本の感想「家事か地獄か」稲垣えみ子

「家事か地獄か」稲垣えみ子(マガジンハウス)

 自分の身の回りのことを自分自身でできるスキルは誰にとっても必要なこと。にもかかわらず、そのことを誰かに委託することができるとしたら、それはその人自身の幸せ感や豊かさに貢献するのだろうか?稲垣さんの答えは明確にNOである。世間的にはとても慎ましいと判断される稲垣さんの生活様式は決して満たされないものではないのだと開眼した。それどころかかつて大量消費的な生活をしていた時には、気が付かなかった幸せや喜びを獲得している。稲垣流のミニマムで省エネ的な暮らしは誰にでも真似はできないものの、その意図や実践に少しでも寄り添ってみて、その一部でも真似できることはあるだろうしそうする価値があるのではないか。

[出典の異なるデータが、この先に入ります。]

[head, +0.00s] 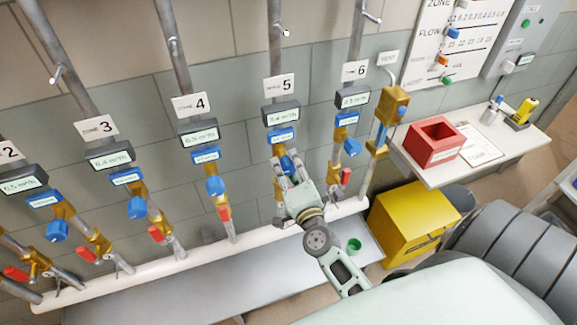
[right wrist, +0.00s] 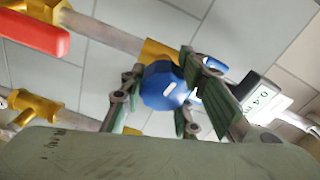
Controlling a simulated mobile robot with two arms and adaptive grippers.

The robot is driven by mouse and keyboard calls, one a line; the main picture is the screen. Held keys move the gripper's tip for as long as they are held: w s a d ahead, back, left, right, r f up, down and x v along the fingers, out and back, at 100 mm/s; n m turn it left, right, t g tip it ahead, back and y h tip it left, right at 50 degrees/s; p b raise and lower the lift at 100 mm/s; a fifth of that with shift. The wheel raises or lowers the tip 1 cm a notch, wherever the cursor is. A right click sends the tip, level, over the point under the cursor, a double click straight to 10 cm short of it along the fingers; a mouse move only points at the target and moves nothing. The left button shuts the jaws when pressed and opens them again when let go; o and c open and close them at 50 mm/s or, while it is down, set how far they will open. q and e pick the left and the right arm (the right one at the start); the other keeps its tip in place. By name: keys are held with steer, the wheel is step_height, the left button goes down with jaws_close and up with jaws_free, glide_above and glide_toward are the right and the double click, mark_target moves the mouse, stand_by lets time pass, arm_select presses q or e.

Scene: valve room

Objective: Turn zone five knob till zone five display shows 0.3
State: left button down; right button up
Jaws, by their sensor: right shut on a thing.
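The zone five sign (head: 280,86) hangs above the zone five display (head: 281,114), a dark box on a vertical pipe. In the right wrist view the display (right wrist: 263,98) is tilted and seems to read 0.4. The blue zone five knob (head: 287,160) is below the display and partly hidden by my right gripper (head: 290,170). My left gripper is not in view.
The zone four knob (head: 215,186) is to the left and the zone six knob (head: 352,147) to the right, on neighbouring pipes. Red-handled valves sit below, one (right wrist: 35,32) close in the right wrist view. A red box (head: 432,154) stands on the right shelf, above a yellow box (head: 412,220).

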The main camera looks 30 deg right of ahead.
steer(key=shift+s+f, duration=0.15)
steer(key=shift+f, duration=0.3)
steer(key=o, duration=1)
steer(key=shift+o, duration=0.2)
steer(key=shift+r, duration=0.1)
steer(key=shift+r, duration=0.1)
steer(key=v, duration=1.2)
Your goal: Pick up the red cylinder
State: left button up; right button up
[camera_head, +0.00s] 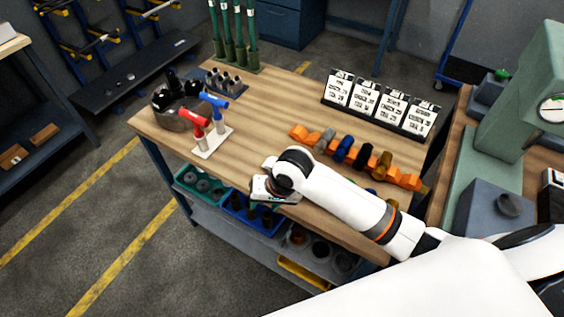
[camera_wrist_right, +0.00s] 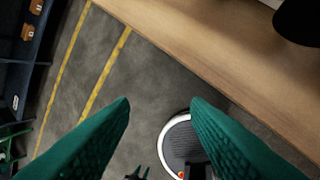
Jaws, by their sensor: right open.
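I cannot make out a red cylinder in either view. A row of short cylinders in orange holders (camera_head: 298,132) lies on the wooden bench; grey, blue (camera_head: 345,149), black (camera_head: 364,155) and brass-brown (camera_head: 382,165) ones show. The fingers are hardly visible there. My left gripper is not in view.
On the wooden bench (camera_head: 262,112), a red hammer (camera_head: 195,121) and a blue hammer (camera_head: 214,100) stand in a white holder at left. Labelled cards (camera_head: 366,98) stand at the back. Bins (camera_head: 240,210) sit on the shelf below. The bench's middle is clear.

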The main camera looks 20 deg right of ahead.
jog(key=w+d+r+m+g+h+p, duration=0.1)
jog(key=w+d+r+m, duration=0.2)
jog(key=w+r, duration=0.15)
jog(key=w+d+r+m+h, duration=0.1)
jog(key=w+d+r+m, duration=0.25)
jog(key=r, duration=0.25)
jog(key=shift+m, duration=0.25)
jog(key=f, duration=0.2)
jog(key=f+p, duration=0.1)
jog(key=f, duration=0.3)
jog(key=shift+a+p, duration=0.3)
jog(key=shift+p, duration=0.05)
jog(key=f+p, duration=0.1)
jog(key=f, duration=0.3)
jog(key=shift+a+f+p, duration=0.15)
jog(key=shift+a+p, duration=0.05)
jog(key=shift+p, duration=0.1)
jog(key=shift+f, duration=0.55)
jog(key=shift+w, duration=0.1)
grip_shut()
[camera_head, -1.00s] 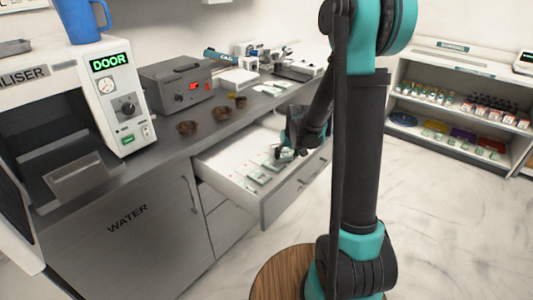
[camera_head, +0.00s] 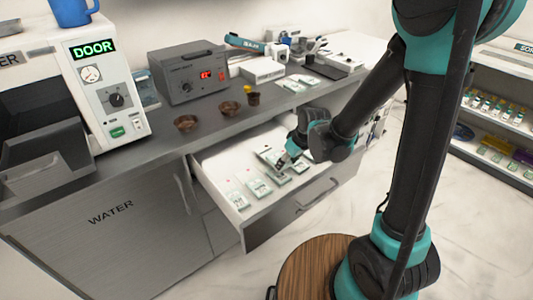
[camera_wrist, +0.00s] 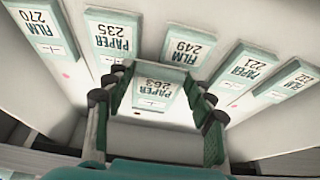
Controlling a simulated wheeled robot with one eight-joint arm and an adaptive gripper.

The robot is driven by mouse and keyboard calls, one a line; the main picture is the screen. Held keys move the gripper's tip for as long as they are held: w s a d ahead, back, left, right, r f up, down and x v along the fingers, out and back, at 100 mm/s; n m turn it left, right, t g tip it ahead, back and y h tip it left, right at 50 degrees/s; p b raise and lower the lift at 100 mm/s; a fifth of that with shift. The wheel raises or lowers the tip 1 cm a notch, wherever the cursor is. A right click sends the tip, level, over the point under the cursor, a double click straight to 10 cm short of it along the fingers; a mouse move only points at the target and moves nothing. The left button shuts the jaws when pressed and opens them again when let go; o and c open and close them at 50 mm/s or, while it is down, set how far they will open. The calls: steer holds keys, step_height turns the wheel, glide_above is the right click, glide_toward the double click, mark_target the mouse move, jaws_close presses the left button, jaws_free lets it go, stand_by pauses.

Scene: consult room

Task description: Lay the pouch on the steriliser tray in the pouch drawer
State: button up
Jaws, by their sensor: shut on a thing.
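The open pouch drawer (camera_head: 284,219) holds several flat white pouches in a row. My gripper (camera_head: 281,165) reaches down into the drawer among them. In the wrist view my gripper (camera_wrist: 157,78) is shut on a pouch marked PAPER 263 (camera_wrist: 153,92), which lies between its fingers. Whether this pouch touches the drawer floor cannot be told. Beside and beyond it are pouches marked FILM 270 (camera_wrist: 42,29), PAPER 235 (camera_wrist: 112,42), FILM 249 (camera_wrist: 186,49) and others. The steriliser tray (camera_head: 38,165) at the left shows nothing on it.
The counter above the drawer carries two brown bowls (camera_head: 187,123), a small dark cup (camera_head: 253,98) and a grey box with a red display (camera_head: 188,73). More pouches (camera_head: 298,82) lie farther back. A round wooden top (camera_head: 310,268) stands in front of the drawer.

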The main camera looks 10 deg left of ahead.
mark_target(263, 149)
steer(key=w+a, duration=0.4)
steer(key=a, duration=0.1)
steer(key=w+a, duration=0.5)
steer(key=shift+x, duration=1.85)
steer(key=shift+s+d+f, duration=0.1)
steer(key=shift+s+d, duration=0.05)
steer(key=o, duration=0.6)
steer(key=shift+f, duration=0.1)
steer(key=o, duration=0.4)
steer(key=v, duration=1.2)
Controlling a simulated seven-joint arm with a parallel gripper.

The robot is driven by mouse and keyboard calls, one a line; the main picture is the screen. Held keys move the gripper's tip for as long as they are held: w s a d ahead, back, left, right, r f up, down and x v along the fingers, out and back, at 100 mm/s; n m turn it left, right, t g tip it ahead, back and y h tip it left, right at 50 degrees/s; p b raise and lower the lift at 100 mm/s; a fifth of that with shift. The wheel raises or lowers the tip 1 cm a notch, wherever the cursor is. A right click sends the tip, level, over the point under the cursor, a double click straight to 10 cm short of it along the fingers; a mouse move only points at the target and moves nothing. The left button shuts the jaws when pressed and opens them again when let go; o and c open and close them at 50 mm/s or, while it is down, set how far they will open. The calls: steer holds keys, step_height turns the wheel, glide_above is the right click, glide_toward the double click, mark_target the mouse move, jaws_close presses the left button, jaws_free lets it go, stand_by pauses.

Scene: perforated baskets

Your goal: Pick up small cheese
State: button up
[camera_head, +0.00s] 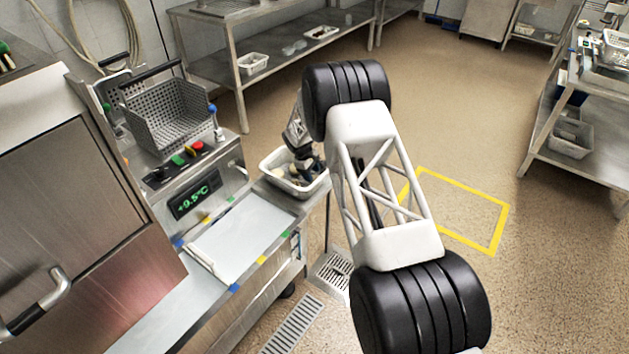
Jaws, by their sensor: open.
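My gripper (304,166) is at the white basket (272,181), reaching down over its contents. The basket sits at the right end of the steel counter. Several small pale and yellowish items (291,173) lie in it, partly hidden by my gripper. They are too small here to tell which one is the small cheese. My gripper's fingers are small and dark in this view, and I cannot see anything held between them. My arm covers part of the basket's right side.
A grey perforated basket (168,118) stands behind the control panel with a green display (194,197). A pale board (242,239) lies on the counter. Steel shelves (235,68) with white baskets stand at the back. A yellow floor outline (470,183) lies right of my arm.

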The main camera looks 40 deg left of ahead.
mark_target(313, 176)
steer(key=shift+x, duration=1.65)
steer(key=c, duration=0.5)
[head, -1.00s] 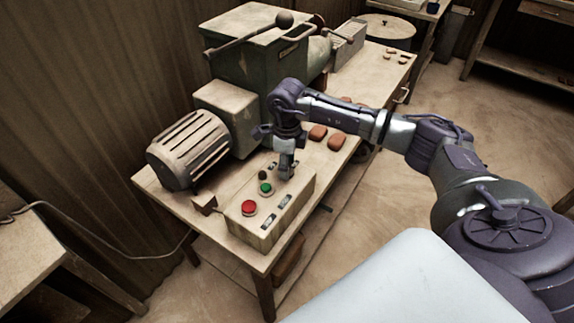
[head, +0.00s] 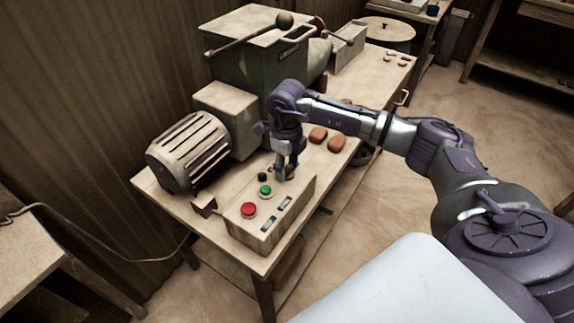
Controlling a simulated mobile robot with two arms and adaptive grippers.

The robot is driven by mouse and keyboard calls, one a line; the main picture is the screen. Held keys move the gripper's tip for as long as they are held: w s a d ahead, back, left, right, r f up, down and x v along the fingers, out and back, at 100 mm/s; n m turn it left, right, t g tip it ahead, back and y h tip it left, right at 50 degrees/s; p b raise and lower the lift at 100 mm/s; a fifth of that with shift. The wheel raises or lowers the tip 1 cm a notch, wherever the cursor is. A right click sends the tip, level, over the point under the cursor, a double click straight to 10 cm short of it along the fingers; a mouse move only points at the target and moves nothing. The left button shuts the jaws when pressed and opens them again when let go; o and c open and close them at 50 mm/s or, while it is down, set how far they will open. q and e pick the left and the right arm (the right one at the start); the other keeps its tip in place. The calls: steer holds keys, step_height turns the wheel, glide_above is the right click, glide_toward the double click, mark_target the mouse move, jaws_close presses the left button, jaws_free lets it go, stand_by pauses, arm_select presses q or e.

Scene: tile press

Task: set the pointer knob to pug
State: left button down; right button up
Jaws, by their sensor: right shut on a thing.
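The control box (head: 258,232) sits on the near end of the workbench. Its top carries a red button (head: 249,210), a green button (head: 265,190), a small dark round part (head: 262,177) and two small labelled plates (head: 277,213). My right gripper (head: 285,175) points down at the far right end of the box top, shut on the pointer knob. The fingers mostly hide the knob, so its pointing direction and the word pug cannot be read. My left gripper is not in view.
A ribbed motor (head: 188,150) and a green press (head: 245,68) with a ball-ended lever stand behind the box. Several reddish-brown tiles (head: 318,135) lie on the bench (head: 170,199) beyond my gripper. Floor to the right is open.

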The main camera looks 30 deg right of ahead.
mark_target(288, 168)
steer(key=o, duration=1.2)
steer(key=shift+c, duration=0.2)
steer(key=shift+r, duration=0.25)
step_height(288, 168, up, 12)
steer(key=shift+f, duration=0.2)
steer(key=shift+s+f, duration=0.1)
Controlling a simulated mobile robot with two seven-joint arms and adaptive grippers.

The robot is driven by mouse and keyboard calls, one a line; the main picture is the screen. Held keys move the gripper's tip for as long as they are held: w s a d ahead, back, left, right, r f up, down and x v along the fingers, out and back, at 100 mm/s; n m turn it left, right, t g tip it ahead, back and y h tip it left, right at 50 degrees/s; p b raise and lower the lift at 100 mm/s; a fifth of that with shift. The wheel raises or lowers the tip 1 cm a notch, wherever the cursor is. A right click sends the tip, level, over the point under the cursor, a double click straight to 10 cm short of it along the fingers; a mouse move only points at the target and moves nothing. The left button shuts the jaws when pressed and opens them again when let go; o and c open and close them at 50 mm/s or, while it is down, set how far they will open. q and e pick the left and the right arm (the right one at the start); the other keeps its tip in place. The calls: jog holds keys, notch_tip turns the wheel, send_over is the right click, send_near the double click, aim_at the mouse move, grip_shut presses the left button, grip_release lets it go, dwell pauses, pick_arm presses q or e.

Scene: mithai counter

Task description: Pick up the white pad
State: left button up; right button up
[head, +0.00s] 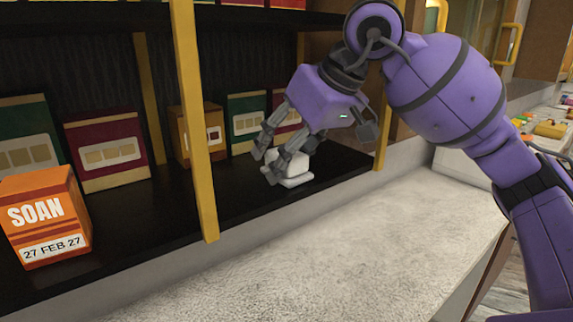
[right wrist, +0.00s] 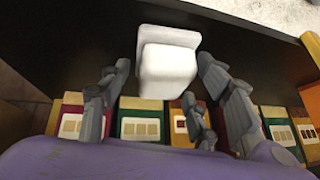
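The white pad (head: 291,158) is a small white block with a flat, wider base. It is on the dark shelf (head: 255,200), near its front edge, right of the yellow post. My right gripper (head: 264,165) is low over the shelf at the pad and partly covers it in the head view. In the right wrist view the pad (right wrist: 168,68) lies between the spread fingertips of this gripper (right wrist: 164,62), with a small gap on the left. Contact on the right is hard to tell. My left gripper is not in view.
A yellow post (head: 195,120) stands left of my right gripper. An orange SOAN box (head: 45,215) is at the left front. Green, maroon (head: 106,150) and orange boxes line the shelf's back. A pale counter (head: 330,260) in front is clear.

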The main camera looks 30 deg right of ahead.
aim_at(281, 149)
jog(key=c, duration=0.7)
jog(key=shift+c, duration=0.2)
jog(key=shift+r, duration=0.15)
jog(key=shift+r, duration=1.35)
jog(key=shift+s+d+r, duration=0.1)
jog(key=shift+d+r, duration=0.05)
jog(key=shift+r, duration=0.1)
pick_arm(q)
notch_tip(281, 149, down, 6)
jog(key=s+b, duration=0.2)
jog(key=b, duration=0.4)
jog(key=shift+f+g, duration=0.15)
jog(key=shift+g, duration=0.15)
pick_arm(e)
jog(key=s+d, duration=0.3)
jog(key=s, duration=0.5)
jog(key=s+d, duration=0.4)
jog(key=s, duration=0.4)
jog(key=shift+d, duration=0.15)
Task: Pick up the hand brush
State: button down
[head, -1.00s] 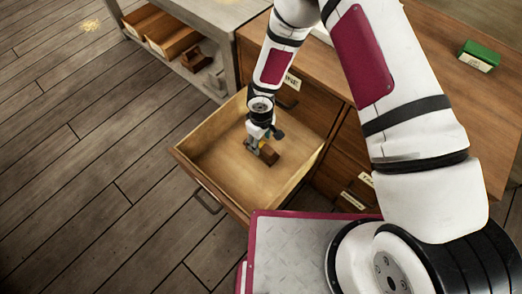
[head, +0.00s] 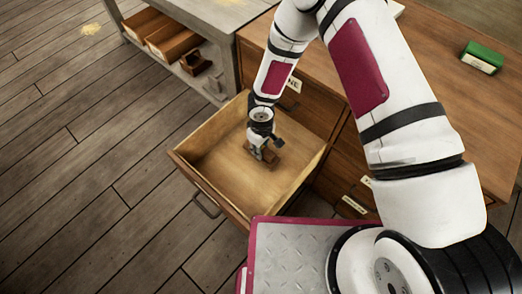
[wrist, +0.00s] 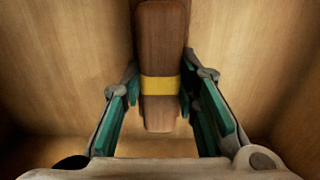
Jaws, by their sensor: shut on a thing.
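The hand brush (wrist: 160,45) shows in the wrist view as a brown wooden bar with a yellow band, running from the top edge down between my fingers. In the head view the brush (head: 270,152) is small and partly hidden by my gripper (head: 258,153). In the wrist view my gripper (wrist: 160,95) has its teal-padded fingers on both sides of the brush at the yellow band, shut on it. The brush is inside the open drawer (head: 205,165). I cannot tell whether it touches the drawer floor.
The wooden cabinet (head: 430,110) holds a green box (head: 482,56) on top. A grey bench (head: 225,65) with wooden trays (head: 172,38) on its lower shelf stands at the back left.

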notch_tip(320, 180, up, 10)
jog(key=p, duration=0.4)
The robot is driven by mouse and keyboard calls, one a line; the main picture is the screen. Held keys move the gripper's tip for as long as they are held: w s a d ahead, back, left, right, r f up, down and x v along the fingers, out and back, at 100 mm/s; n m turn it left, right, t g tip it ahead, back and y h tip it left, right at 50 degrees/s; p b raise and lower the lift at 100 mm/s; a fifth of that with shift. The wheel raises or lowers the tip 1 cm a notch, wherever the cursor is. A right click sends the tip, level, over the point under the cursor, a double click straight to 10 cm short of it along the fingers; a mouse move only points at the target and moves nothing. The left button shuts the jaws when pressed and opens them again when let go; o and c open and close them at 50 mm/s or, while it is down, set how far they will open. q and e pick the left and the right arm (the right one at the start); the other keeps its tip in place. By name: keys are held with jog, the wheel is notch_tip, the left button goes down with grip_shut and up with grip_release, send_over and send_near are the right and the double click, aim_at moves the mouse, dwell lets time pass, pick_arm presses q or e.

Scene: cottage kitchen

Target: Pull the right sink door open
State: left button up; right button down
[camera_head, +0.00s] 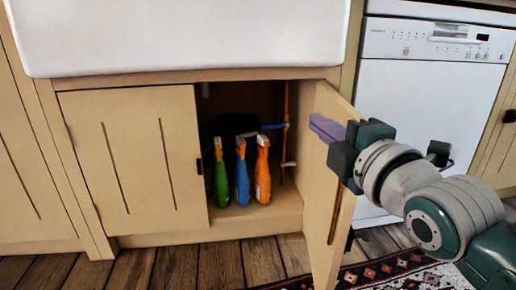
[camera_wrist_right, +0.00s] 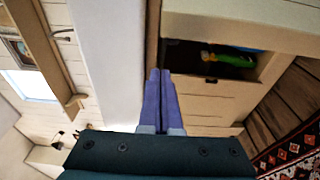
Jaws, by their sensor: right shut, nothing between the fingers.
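The right sink door (camera_head: 328,176) stands swung well open toward me in the head view, seen at a steep angle. My right gripper (camera_head: 326,128) is shut and empty, with its purple fingers at the upper part of this door, by its inner face. I cannot tell whether they touch it. In the right wrist view the shut fingers (camera_wrist_right: 159,98) point toward the cabinet. The left sink door (camera_head: 133,160) is closed. My left gripper is not in view.
Green, blue and orange spray bottles (camera_head: 262,170) stand inside the open cabinet. A white sink (camera_head: 185,35) is above, and a white dishwasher (camera_head: 425,100) is at the right. A patterned rug (camera_head: 395,275) lies on the wooden floor.

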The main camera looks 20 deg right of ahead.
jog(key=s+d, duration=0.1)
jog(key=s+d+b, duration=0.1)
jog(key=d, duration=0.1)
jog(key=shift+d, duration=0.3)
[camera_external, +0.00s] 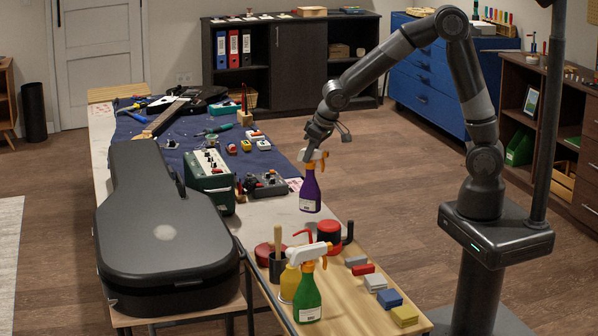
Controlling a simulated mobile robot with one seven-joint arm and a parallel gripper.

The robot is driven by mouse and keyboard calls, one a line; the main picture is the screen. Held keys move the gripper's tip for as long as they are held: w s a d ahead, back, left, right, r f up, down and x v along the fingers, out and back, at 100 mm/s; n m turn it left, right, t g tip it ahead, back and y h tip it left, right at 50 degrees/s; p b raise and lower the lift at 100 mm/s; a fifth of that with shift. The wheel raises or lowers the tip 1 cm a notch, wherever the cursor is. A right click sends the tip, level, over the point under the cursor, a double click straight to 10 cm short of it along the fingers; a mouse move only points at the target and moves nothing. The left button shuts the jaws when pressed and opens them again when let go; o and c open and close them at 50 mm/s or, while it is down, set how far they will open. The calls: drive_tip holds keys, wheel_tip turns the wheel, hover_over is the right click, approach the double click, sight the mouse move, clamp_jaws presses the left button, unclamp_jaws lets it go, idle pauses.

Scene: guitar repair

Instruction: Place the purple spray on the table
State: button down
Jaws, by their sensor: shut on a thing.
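The purple spray (310,190) is a purple bottle with a white and orange trigger head and a white label. My gripper (313,150) is shut on its head and holds it upright. The bottle appears to hang in the air near the right edge of the long table (262,215); its exact height above the surface is hard to tell. The fingertips are small and partly merge with the spray head.
A green spray (307,295), a yellow bottle (289,283), a red-and-black container (329,235) and several colored blocks (389,298) stand on the wooden front table (350,310). A black guitar case (165,225), a green amplifier (208,178) and pedals occupy the long table.

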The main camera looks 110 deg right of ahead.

 誰でも年を取っていくにつれて今までできていた何かが出来なくなっていく。であるならば、できなくなることに先んじて、できないことをやらないという仕掛けを自ら作っておけばリスク・マネジメントになる。世の中を見ても人口は減っていき経済規模は縮小することが自明である。これからは上手な右肩下がり社会を構築していくのが王道なのだ。そういう不都合な真実を政治家たちは見ないようにしているように思われる。だから、稲垣さんはとりわけ政治家たちに提言している。「自分で家事をやりなさい」と。物価高対策なんかが国会で論議されていても、普段からスーパーで買い物をしたこともなくてトーフ1パック、大根1本の値段も知らない人たちが大部分なのだとしたら、信頼できる政策などできるはずはあるまい。ちなみに、書名の「家事か地獄か」に少し文言を補えば「自分で家事をやりなさい。さもないと地獄をみますよ」ということだろう。